Everything from the first line of the records below through the line containing "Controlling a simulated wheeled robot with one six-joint" is to be retyped exactly; leave out the rest.

Listed records:
● ● ● ●

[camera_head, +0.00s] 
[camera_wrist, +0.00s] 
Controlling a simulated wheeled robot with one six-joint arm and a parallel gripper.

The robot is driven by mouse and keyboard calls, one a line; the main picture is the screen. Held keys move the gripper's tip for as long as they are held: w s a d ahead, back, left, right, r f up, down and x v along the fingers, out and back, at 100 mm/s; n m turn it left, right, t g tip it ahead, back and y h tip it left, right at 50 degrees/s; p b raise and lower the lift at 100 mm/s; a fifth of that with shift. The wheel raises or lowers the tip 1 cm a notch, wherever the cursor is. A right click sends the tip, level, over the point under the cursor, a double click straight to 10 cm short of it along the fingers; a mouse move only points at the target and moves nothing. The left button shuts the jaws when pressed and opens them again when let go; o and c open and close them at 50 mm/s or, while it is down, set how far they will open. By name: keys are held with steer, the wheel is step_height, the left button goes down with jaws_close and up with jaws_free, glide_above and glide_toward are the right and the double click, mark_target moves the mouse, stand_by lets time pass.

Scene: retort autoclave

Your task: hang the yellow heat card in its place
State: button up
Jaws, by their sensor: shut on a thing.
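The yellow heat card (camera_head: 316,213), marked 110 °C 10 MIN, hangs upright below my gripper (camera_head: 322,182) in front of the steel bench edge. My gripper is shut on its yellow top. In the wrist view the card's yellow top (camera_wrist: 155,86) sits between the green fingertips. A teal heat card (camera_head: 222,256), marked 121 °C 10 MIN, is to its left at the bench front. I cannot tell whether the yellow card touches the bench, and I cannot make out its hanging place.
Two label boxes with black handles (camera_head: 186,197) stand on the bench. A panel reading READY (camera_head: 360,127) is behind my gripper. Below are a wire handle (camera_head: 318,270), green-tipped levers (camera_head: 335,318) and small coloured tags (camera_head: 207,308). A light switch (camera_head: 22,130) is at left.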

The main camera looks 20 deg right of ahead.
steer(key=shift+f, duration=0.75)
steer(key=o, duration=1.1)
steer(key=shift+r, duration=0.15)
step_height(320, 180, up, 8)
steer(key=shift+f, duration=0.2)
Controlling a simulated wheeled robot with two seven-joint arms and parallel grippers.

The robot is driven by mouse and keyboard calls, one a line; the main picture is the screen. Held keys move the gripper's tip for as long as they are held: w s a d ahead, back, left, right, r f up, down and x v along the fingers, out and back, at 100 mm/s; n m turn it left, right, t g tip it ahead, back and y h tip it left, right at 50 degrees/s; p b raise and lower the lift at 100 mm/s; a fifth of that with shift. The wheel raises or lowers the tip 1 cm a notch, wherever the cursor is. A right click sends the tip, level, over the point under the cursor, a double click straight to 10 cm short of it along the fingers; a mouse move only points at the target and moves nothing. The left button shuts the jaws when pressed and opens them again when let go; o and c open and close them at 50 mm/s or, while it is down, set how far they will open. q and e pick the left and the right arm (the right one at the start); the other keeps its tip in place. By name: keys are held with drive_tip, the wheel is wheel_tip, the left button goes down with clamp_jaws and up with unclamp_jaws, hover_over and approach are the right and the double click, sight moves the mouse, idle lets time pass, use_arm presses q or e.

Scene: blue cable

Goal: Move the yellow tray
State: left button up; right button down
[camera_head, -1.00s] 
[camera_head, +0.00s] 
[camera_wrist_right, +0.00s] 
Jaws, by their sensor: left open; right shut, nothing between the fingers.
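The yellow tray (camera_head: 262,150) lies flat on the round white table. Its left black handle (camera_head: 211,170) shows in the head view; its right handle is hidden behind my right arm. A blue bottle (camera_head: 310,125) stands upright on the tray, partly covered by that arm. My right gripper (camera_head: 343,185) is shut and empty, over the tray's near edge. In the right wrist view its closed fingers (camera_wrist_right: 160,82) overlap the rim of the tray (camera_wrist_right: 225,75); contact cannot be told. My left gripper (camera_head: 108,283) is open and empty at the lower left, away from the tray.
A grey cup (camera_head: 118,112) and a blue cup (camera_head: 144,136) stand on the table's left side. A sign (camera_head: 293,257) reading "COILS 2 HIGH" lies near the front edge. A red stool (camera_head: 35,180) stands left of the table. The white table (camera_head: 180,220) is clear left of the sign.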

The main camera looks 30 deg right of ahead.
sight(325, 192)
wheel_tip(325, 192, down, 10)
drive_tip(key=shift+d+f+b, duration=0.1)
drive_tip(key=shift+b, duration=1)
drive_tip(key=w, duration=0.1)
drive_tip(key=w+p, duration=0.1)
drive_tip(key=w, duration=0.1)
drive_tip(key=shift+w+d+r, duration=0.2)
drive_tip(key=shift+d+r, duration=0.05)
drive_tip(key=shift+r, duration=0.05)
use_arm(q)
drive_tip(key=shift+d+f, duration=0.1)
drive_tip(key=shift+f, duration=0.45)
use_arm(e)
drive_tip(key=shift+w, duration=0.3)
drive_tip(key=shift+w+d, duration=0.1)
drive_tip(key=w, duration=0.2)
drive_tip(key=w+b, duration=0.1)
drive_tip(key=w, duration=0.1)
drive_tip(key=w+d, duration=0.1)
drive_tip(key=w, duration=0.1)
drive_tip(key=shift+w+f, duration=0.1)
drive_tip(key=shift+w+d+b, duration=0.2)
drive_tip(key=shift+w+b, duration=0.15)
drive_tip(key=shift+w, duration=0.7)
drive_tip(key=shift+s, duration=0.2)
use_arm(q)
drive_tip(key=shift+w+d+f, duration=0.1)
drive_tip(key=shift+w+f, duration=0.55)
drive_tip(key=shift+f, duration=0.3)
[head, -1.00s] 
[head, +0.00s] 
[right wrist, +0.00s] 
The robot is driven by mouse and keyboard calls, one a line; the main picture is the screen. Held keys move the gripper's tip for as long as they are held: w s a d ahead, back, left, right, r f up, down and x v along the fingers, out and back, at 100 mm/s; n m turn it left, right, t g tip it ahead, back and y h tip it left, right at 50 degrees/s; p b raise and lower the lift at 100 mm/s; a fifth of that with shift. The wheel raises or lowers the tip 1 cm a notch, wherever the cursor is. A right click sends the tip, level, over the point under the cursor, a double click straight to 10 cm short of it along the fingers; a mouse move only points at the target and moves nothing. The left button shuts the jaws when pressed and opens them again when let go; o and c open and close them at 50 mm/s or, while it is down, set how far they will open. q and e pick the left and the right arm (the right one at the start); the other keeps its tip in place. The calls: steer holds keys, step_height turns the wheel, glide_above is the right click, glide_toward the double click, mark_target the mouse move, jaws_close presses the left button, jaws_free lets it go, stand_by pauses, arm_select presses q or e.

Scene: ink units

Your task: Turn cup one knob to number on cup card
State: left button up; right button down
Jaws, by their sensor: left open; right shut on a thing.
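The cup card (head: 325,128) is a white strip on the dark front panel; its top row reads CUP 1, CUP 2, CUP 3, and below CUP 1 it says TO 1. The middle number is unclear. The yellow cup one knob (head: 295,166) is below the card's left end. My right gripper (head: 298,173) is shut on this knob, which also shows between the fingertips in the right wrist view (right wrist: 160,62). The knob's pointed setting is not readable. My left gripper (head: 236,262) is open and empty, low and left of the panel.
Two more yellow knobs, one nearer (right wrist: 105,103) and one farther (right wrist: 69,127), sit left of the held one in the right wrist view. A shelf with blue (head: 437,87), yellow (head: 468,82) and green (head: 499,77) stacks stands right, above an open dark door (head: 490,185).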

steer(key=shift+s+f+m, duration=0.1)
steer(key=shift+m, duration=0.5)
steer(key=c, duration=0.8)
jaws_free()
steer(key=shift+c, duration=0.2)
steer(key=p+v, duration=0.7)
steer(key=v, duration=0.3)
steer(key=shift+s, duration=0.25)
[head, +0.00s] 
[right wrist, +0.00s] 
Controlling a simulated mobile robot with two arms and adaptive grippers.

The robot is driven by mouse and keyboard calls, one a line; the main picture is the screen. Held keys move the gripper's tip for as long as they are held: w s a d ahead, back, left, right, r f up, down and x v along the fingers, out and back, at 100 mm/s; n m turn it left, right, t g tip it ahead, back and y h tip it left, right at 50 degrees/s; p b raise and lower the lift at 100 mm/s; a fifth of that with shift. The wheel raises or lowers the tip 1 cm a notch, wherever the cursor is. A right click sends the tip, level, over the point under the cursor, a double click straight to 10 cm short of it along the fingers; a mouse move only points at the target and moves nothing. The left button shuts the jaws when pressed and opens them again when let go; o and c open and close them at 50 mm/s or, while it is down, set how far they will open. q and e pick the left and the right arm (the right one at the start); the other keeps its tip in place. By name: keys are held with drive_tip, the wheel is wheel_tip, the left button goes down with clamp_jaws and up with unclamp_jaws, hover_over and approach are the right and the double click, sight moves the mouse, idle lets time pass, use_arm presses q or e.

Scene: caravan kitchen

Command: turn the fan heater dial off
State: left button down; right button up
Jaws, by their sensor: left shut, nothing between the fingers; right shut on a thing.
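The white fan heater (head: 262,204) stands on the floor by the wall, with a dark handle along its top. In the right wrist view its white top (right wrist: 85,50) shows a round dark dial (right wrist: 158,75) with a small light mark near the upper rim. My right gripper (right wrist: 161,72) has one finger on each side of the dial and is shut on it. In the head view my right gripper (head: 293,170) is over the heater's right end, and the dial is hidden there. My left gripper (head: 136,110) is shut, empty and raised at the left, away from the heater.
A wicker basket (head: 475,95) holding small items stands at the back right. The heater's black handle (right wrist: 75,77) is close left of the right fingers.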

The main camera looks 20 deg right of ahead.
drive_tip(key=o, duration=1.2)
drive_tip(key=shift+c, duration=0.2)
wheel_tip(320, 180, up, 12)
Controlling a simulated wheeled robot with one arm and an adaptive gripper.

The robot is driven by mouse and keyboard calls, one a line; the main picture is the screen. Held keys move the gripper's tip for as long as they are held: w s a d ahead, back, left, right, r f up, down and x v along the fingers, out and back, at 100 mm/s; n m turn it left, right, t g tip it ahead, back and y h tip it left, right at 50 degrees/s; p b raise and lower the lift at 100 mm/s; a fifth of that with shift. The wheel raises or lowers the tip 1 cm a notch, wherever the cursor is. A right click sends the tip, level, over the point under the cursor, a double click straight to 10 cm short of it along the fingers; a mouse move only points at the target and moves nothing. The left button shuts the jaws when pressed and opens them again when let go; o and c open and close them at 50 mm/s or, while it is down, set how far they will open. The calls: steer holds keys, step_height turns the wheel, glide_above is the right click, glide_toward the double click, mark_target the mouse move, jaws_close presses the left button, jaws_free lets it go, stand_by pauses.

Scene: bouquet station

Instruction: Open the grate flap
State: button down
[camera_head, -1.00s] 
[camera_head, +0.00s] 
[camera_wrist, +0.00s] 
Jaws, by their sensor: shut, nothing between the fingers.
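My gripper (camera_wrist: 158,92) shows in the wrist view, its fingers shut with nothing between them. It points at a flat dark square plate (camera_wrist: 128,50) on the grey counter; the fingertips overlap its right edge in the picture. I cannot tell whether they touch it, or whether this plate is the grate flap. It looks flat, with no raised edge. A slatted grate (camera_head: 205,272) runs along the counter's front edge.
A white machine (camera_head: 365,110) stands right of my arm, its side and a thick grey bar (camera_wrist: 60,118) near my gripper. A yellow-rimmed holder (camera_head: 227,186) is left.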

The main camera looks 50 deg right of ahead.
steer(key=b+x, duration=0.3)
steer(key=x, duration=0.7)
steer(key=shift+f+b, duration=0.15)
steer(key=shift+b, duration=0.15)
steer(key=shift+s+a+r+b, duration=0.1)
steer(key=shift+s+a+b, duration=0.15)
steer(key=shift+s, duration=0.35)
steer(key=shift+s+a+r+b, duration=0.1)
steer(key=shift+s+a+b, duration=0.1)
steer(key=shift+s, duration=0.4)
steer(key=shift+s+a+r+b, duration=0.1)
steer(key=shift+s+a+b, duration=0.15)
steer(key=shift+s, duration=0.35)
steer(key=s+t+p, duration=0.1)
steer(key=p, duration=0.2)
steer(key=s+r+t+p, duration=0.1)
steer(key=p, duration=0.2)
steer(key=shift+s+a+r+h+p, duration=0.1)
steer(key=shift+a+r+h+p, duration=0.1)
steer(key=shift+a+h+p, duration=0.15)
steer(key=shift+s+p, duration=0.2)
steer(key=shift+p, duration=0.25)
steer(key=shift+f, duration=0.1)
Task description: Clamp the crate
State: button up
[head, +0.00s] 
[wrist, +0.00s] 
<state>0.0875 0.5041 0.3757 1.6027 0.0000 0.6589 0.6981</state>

● ● ● ●

Worked solution:
[camera_head, +0.00s] 
[camera_wrist, +0.00s] 
Controlling a simulated wheeled robot with one six-joint arm and a parallel gripper.

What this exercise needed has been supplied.